WASHINGTON — Tuesday’s elections brought sweeping victory for Republicans, who solidified their grip on the U.S. House of Representatives and took control of the U.S. Senate.
The president’s tone after the Republican takeover of the Senate boiled down to this: He shares the blame for Democrats’ sweeping losses and will consider Republican ideas but will not reflexively accept them if they do not fit his own priorities.
The president, however, accepted that voters are frustrated. “I hear you,” he said in a post-election press conference.
In contrast to his soul-searching performance after Democratic losses in Congress in 2010, Obama was relatively unbowed on Wednesday at a post-election news conference hours after the political landscape was altered irrevocably for his last two years in office.

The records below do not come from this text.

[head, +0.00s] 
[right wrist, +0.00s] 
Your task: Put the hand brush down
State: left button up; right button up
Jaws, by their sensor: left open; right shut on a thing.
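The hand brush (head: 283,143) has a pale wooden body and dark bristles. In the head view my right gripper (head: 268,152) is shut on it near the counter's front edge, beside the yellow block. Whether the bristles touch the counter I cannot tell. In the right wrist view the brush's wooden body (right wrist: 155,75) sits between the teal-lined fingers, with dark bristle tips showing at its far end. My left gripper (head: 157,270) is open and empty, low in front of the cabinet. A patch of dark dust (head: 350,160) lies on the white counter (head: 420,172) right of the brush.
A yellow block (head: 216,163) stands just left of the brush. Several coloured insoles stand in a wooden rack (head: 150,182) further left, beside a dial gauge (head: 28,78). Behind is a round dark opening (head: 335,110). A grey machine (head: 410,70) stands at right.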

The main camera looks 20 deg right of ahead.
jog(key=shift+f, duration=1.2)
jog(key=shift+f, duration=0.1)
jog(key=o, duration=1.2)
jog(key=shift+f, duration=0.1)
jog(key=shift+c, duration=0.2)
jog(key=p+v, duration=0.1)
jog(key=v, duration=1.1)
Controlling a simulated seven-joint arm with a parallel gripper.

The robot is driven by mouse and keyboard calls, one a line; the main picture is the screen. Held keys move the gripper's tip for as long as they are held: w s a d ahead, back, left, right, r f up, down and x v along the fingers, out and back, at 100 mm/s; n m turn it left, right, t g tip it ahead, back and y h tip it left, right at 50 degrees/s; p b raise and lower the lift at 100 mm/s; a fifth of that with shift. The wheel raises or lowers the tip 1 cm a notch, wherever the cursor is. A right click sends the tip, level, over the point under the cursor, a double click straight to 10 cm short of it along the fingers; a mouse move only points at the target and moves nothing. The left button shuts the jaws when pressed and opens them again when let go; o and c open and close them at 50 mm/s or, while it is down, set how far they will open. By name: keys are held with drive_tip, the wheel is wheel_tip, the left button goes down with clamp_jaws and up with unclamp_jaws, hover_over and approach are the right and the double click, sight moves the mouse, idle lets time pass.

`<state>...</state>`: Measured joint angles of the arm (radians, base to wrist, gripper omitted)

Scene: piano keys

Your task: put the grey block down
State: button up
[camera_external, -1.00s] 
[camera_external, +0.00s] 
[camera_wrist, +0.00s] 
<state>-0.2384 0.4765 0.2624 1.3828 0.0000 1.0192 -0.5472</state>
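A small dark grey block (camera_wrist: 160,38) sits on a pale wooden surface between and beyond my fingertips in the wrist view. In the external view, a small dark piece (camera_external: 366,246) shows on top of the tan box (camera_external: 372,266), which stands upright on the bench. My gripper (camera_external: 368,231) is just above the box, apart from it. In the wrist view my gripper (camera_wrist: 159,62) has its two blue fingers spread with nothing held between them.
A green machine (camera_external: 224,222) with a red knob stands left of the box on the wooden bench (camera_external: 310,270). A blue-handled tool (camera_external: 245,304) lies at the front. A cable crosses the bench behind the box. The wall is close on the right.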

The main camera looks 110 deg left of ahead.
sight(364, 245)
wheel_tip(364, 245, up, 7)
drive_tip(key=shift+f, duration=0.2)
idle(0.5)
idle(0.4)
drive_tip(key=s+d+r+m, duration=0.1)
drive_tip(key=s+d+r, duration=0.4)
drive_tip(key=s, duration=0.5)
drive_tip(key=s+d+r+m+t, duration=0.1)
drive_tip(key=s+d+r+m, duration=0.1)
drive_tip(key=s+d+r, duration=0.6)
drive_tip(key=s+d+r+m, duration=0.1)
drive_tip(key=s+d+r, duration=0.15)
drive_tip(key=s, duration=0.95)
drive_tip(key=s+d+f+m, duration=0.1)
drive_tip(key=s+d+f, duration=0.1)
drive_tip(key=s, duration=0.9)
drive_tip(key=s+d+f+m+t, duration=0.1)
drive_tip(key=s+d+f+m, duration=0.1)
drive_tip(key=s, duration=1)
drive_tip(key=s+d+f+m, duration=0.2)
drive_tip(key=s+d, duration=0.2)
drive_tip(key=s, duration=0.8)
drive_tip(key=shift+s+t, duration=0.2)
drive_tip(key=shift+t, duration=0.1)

“There are times when you’re a politician and you’re disappointed with election results. But maybe I’m just getting older. I don’t know. It doesn’t make me mopey. It energizes me because it means that this democracy is working,” he said.

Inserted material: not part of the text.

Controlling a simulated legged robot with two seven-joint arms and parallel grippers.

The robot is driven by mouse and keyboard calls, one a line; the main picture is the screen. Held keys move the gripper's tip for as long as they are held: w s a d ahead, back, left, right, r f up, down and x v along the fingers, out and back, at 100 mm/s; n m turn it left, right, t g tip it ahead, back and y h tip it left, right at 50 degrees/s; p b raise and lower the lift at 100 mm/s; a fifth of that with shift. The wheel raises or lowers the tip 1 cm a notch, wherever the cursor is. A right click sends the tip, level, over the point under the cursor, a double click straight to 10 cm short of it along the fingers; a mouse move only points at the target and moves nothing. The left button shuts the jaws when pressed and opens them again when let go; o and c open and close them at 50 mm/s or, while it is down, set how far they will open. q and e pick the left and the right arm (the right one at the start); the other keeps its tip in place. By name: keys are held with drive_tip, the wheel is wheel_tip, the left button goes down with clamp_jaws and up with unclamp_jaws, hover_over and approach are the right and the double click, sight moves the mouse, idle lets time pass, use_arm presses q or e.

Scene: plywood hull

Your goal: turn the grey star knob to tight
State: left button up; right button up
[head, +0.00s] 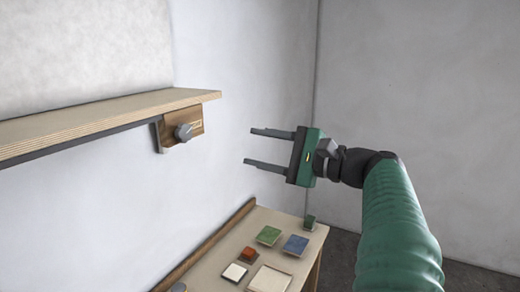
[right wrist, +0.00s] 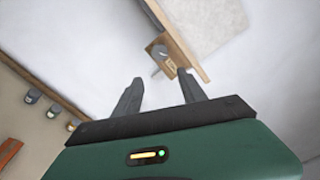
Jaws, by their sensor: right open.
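The grey star knob (head: 183,132) sits on a brown wooden plate (head: 197,128) under the right end of the plywood shelf. It also shows small in the right wrist view (right wrist: 160,51), beyond the fingertips. A pale mark is on the plate to the right of the knob; I cannot read it. My right gripper (head: 250,146) is open and empty, to the right of the knob and apart from it. Its two fingers point left towards the knob in the head view. In the right wrist view the gripper (right wrist: 160,78) has its fingers spread. My left gripper is not in view.
The plywood shelf (head: 100,112) runs along the wall above the knob's height. Below is a table (head: 232,251) with green, blue, red and white blocks or tiles. The space between my right gripper and the knob looks clear. A wall corner stands behind.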

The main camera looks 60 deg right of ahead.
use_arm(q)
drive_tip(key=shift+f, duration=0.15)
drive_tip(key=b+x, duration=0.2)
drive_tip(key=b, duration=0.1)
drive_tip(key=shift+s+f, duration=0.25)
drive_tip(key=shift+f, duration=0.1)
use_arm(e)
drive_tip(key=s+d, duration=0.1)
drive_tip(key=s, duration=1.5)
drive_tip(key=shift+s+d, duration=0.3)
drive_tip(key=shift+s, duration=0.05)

There was no talk of a “shellacking”, the word he used to describe Democratic losses in 2010, and he made no pledges for a dramatic course correction or in the staff members who surround him at the White House.
“Republicans had a good night,” said Obama, who before the elections had noted that most of them were taking place in states that he lost in 2012.
He audibly sighed at a question on whether he now feels he should have developed better relations with Republicans in Congress.
From Obama’s standpoint, he’s tried that already. There was an early 2013 charm offensive that failed to bridge the partisan divide over taxes and spending.
However, he said he is open to listen to Republican demands.
“What I’d like to do is to hear from the Republicans, to find out what it is that they would like to see happen,” Obama said. “And what I’m committing to is making sure that I am open to working with them on the issues where they think that there’s going to be cooperation.”
While Obama has played golf with House Speaker John Boehner to get to know him better, he has found little in common with Mitch McConnell, the 72-year-old Kentuckian who will become Senate majority leader.
McConnell infuriated the White House when he said in 2010 that Republicans’ “single most important” goal was preventing the president from winning a second term. In the runup to this election, McConnell sought to turn the campaign into a referendum on Obama’s job performance.
The word traveling in Democratic circles since McConnell became majority-leader-in-waiting was that he and Obama are so different that they will need consecutive translation when they talk to each other.